More than 50 Islamic nations have demanded an apology for the speech, which aroused anger in the Islamic world for quoting a 14th-century Christian emperor who said the Prophet Muhammad had brought the world only “evil and inhuman” things.
Pope Benedict has tried to quell the uproar by repeatedly saying the quote does not reflect his personal views. He invited diplomats from some 20 Muslim states to the Vatican on Sept. 25 to assure them of his respect and to emphasize the Vatican’s commitment to dialogue. The trip to Turkey will be Pope Benedict’s first to a predominately Muslim country since the controversy began.
In separate e-mail exchanges, two prominent Washington-based scholars of religion agreed to discuss issues highlighted by the controversy.
George Weigel, a senior fellow at the Ethics and Public Policy Center, is a Roman Catholic theologian and author of highly respected biographies of Pope Benedict ( God’s Choice) and Pope John Paul II (Witness to Hope: The Biography of Pope John Paul II).

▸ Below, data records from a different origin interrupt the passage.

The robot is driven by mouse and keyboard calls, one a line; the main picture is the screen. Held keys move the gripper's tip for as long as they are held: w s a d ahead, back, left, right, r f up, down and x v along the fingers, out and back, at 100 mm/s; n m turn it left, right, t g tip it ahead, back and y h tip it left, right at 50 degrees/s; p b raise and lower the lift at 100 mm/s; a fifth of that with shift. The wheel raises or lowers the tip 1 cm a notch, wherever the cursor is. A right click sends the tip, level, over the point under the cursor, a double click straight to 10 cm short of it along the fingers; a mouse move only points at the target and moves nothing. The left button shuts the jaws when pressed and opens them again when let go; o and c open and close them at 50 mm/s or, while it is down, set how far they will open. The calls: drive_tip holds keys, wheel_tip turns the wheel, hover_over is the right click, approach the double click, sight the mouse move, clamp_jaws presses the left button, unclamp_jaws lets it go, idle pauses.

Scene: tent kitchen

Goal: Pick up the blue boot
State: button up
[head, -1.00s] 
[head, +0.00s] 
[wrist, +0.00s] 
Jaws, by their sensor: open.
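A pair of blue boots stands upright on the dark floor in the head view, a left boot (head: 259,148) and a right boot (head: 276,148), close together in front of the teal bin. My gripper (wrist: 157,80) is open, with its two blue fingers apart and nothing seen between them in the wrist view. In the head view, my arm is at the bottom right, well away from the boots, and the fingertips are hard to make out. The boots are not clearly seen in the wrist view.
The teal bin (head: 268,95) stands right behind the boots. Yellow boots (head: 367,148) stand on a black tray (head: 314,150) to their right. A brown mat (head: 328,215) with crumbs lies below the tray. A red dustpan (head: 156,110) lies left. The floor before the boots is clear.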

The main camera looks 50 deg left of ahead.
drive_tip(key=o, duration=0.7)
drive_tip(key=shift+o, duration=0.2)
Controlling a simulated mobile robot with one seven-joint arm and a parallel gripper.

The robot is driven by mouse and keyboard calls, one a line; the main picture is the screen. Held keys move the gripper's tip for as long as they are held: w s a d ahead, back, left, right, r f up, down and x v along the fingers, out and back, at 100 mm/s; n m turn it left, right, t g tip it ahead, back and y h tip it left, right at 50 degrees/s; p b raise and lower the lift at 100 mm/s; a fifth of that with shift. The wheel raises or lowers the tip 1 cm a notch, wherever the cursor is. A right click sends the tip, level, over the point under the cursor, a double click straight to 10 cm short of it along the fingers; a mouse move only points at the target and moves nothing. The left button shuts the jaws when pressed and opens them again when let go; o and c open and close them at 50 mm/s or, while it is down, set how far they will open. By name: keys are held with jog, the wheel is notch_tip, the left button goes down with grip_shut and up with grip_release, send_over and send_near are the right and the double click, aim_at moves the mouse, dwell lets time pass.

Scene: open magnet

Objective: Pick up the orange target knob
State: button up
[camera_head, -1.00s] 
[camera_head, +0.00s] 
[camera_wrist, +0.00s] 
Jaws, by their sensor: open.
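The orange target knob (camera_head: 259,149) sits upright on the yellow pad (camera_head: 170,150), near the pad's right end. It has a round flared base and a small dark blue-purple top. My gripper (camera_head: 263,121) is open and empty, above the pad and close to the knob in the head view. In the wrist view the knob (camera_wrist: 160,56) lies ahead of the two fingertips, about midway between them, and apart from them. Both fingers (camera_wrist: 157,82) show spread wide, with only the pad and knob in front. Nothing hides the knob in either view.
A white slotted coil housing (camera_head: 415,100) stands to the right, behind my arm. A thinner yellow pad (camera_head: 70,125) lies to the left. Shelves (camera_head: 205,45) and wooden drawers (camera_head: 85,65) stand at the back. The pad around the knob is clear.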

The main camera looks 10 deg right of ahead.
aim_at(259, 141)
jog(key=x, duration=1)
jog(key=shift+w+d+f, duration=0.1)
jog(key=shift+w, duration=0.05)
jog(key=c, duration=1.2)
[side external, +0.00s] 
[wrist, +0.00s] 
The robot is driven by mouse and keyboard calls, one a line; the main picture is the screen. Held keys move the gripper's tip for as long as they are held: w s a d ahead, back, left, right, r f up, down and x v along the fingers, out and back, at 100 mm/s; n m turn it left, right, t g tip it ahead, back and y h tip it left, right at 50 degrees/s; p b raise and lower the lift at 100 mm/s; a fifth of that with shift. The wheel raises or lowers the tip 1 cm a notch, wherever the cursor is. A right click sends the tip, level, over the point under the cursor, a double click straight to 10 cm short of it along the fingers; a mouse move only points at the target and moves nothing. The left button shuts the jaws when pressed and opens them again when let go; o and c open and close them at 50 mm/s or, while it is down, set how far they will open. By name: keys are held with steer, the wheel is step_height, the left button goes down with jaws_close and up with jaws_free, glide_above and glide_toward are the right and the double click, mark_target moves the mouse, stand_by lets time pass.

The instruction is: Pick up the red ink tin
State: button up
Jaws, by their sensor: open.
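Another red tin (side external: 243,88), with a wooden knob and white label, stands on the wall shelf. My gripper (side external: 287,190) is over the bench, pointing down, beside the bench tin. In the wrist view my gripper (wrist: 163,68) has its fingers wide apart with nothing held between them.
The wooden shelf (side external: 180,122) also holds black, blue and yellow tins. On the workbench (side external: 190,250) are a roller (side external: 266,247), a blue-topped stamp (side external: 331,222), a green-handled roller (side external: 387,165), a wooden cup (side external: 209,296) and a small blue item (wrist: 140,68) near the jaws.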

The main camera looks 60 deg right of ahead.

John L. Esposito is director of the Prince Alwaleed Bin Talal Center for Muslim-Christian Understanding at Georgetown University. He is also the author of What Everyone Needs to Know about Islam and Unholy War: Terror in the Name of Islam.
Featuring:
George Weigel, senior fellow, Ethics and Public Policy Center.
John L. Esposito, professor of religion and international affairs, Georgetown University.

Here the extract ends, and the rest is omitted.